Asia (excluding Developed Markets) is set to become the largest economic bloc with $90.6 trillion in GDP.
China is expected to be the world's largest economy with a GDP of $41.9 trillion.
The United States follows closely with $37.2 trillion.
India is projected to be the third-largest economy with $22.2 trillion.
Developed Markets will collectively account for $82.9 trillion.
Latin America is projected to contribute $16.0 trillion to the global economy.
This forecast suggests a significant shift in global economic power towards Asia. It highlights the continued rise of emerging markets, particularly China and India, while also showing the enduring economic strength of the United States. The projections indicate a more multipolar economic world in 2050, with economic influence more widely distributed across regions and nations.
💻 Freelance Revolution
This chart illustrates the steady growth in the number of US freelancers from 2017 to 2028, with projections for future years.
Key points:
In 2017, there were approximately 57 million freelancers in the US.
By 2023, this number had grown to about 73 million.
The projection for 2028 shows an expected increase to 90 million freelancers.
The trend shows a consistent year-over-year growth in the freelance workforce.
From 2017 to 2028, there's a projected increase of about 33 million freelancers, representing a 58% growth over 11 years.
This data indicates a significant shift towards gig economy and flexible work arrangements in the US job market. The steady upward trend suggests that freelancing is becoming an increasingly popular and viable career option for many Americans.
Stocks to watch:
Upwork (UPWK): A leading global freelancing platform.
Fiverr (FVRR): An online marketplace for freelance services.
Zoom (ZM): Essential tool for remote work and freelance communications.
Dropbox (DBX): Cloud storage solution popular among freelancers.
Square (SQ): Provides payment solutions often used by independent contractors.

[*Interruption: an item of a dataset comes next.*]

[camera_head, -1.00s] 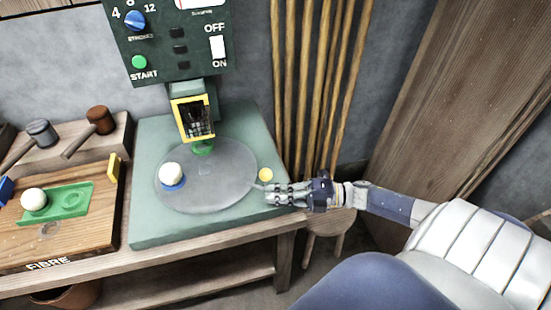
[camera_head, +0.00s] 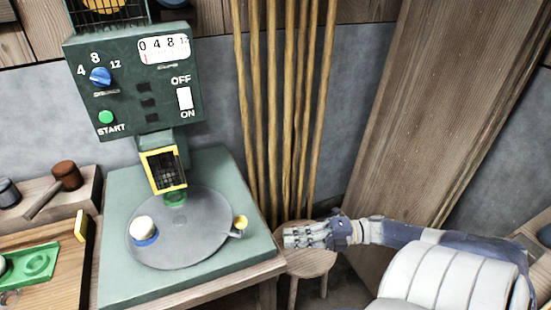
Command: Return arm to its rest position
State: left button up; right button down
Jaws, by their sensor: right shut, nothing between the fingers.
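My right gripper (camera_head: 292,238) is shut and empty. It is in the air right of the machine's green base, in front of a wooden stool (camera_head: 310,263), apart from the turntable. My right arm comes in from the lower right. The green machine has a grey round turntable (camera_head: 185,247) with a white ball (camera_head: 143,229) on a blue ring at its left and a small yellow knob (camera_head: 240,222) on its right edge. My left gripper is not in view.
The control panel (camera_head: 135,85) stands above the turntable. Several wooden poles (camera_head: 287,110) lean on the wall behind my gripper. A large wooden board (camera_head: 425,100) leans at the right. A green tray (camera_head: 38,264) and mallets (camera_head: 66,176) lie on the left.

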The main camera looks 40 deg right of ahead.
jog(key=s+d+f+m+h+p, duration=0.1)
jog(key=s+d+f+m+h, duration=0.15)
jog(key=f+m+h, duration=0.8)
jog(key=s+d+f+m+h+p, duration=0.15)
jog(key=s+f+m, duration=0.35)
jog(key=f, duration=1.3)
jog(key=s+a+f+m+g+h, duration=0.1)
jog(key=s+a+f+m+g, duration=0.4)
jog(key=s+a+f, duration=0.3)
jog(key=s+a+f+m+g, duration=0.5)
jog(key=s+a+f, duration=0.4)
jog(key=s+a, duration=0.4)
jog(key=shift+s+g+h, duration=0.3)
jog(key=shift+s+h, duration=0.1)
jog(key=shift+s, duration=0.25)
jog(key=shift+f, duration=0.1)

| 🔗 Related Article: 💎 Fintech's Hidden Gem. SQ Stock Analysis
💼 Investor's Election Guide
This chart from Goldman Sachs illustrates the median S&P 500 performance during presidential and non-presidential election years from 1976 to 2023.
Key points:
The chart compares market seasonality between presidential election years and non-presidential election years.
Non-presidential election years (blue line) generally show stronger and more consistent growth throughout the year.
Presidential election years (black line) display more volatility and lower overall returns.
Both types of years show a significant uptick after Election Day in November.
The largest divergence occurs in the middle of the year, with non-presidential years performing notably better.
By year-end, the gap narrows, but non-presidential years still finish higher.
This data suggests that electoral uncertainty may impact market performance, with investors showing more caution during presidential election years. The post-election rally in both scenarios indicates a preference for political clarity, regardless of the outcome.
⚡ What Powered the World in 2023
The total global energy consumption reached a staggering 620 EJ in 2023, with fossil fuels (oil, coal, natural gas) accounting for a dominant 81% of the energy mix. Oil remains the largest energy source at 32% (196 EJ), followed closely by coal at 26% (164 EJ) and natural gas at 23% (144 EJ).
Non-fossil fuel sources collectively represent 19% of energy consumption, with Other Renewables (likely wind and solar) contributing 8% (51 EJ), Hydroelectric power at 6% (40 EJ), and Nuclear energy at 4% (25 EJ).
This data highlights the continued reliance on fossil fuels in the global energy landscape, despite growing concerns about climate change. However, the presence of renewables and nuclear suggests a gradual shift towards cleaner energy sources.
The challenge ahead lies in accelerating the transition to renewable energy while meeting the world's growing energy demands. Investors and policymakers may focus on technologies and policies that can expedite this transition in the coming years, potentially reshaping the global energy mix in future decades.
This is not a financial or investing recommendation. It is solely for educational purposes.